Acting keeps the next move inside the performer's local performance. Some acts perform work directly: complete the next item, make the call, write the sentence, check the condition, move the material. Other acts control the task's process state: revise the local action list, mark an item blocked, retry, pause, stop, complete, or release. Both are acts when the performer is authorized and prepared to make the move locally.
Act does not mean blind execution. The move is selected only after the performer has re-evaluated the task, confirmed that its state supports the move, and determined that the performer is prepared to proceed inside the role's purpose, standards, and limits.
Prepare
If the performer is not prepared, the next move is to prepare.
Preparation is still action, but its purpose is to make responsible performance possible. The performer prepares when the apparent next act requires something not yet available.
- gather information
- gather resources
- clarify authority
- consult for understanding
- inspect
- research
- verify constraints
Preparation is not only something that happens before a task begins. All actions needed to complete a task are rarely known at the start. Each act changes the task state, and the changed state may reveal a next act the performer could not responsibly identify earlier. Every act selected during re-evaluation must therefore be tested for preparedness: does the performer have enough understanding, authority, context, resources, and constraint awareness to perform it responsibly now?

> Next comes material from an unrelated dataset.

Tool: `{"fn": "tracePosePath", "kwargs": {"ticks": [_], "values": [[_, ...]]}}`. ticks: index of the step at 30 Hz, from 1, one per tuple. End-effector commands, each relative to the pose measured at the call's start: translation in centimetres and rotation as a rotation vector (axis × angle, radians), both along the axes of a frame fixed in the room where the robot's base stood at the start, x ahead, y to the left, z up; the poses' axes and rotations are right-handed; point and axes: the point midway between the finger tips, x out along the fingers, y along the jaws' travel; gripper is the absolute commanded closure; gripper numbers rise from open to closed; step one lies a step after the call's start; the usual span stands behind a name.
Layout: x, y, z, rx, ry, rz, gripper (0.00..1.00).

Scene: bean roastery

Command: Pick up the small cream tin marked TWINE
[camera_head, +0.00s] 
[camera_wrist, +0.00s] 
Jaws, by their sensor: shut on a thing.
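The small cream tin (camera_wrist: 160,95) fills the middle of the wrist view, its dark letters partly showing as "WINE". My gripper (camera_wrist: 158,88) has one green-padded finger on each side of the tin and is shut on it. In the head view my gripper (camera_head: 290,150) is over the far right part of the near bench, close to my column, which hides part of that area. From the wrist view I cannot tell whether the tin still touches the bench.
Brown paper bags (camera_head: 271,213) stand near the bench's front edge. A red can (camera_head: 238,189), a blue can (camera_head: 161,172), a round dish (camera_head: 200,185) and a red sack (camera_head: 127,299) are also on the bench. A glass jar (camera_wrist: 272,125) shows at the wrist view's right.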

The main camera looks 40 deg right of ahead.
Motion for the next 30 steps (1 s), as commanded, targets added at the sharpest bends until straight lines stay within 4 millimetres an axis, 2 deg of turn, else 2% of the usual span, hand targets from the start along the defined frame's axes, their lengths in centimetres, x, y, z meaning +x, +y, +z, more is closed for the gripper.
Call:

Preparation may be needed at the start of a task, after a result changes the task state, after an assumption fails, after a dependency appears, after a condition becomes unsafe, or whenever the performer no longer has what the next act requires.
Delegate
If the needed preparation or execution belongs with another participant, the next move is to delegate.
Delegation, in this local re-evaluation sense, moves part of the work across a boundary to someone else. The direction may be downward, upward, sideways, or outward. The common feature is that some part of the next responsible move should not remain entirely inside local performance.
- assign
- request help
- consult for judgment or action
- escalate
- notify
- report
- route to specialist
Delegation is not limited to assigning work to a subordinate. Escalating to a superior, consulting a peer, requesting approval, reporting status, or routing to a specialist are all delegation when the next responsible move crosses to another participant. Consultation appears in both preparation and delegation because the boundary question differs: it prepares when it gathers understanding for local action; it delegates when judgment, authority, action, or responsibility moves to another participant.
The performer does not run through act, prepare, and delegate as a checklist. The performer evaluates the selected task and chooses the responsible next move.
One Act at a Time
A process-oriented performer may hold many responsibilities in view, but active execution still happens one act at a time.
The local action list helps preserve that discipline. It keeps the next few items visible without pretending the performer can perform all of them at once. The performer selects an act, performs it, observes what changed, and re-evaluates before committing to another.
This is why the local list should stay close to performance. A list of fifty items can preserve memory, but it does not by itself guide action. The performer still has to determine which item is ready, blocked, irrelevant, or newly prior. The local list keeps that determination near the surface.
The Process Repeats at Every Scale
The same pattern appears at every scale.
A person performing one task maintains a local action list. A team leader maintains a work board. A project manager maintains a project plan. An incident commander maintains an incident action plan. An organization maintains operating plans, dashboards, reviews, and reporting rhythms. At each scale, some surface functions as the current edge of the process: close enough to performance that the next responsible move can be chosen. The artifacts differ in size and form, but the discipline underneath is the same: keep the current state visible, evaluate what it means, update the plan, act, and observe again.
Process orientation repeats at every scale because coordinated work is organized in layers. A performer maintains a task process. A manager maintains a team process. An organization maintains an operating process. At each layer, the process must be kept current or the artifact that once represented it becomes stale.
Systematic Execution
To be systematic is not to remove judgment from execution. It is to locate judgment inside a maintained process.
The performer does not need a perfect script for the whole task. The performer needs a current understanding of task state, a reasoned plan of action, a local action list close enough to performance to remain accurate, and the discipline to revise that list as execution changes the work.
The responsive loop keeps execution accountable to current conditions. The role selects the focus. Re-evaluation of the selected task selects the move. The local action list keeps the next few moves visible. The performer acts, observes the result, and reformulates the list.
This is systematic execution: not rigid obedience to a list, but disciplined maintenance of the process by which the next responsible act is chosen.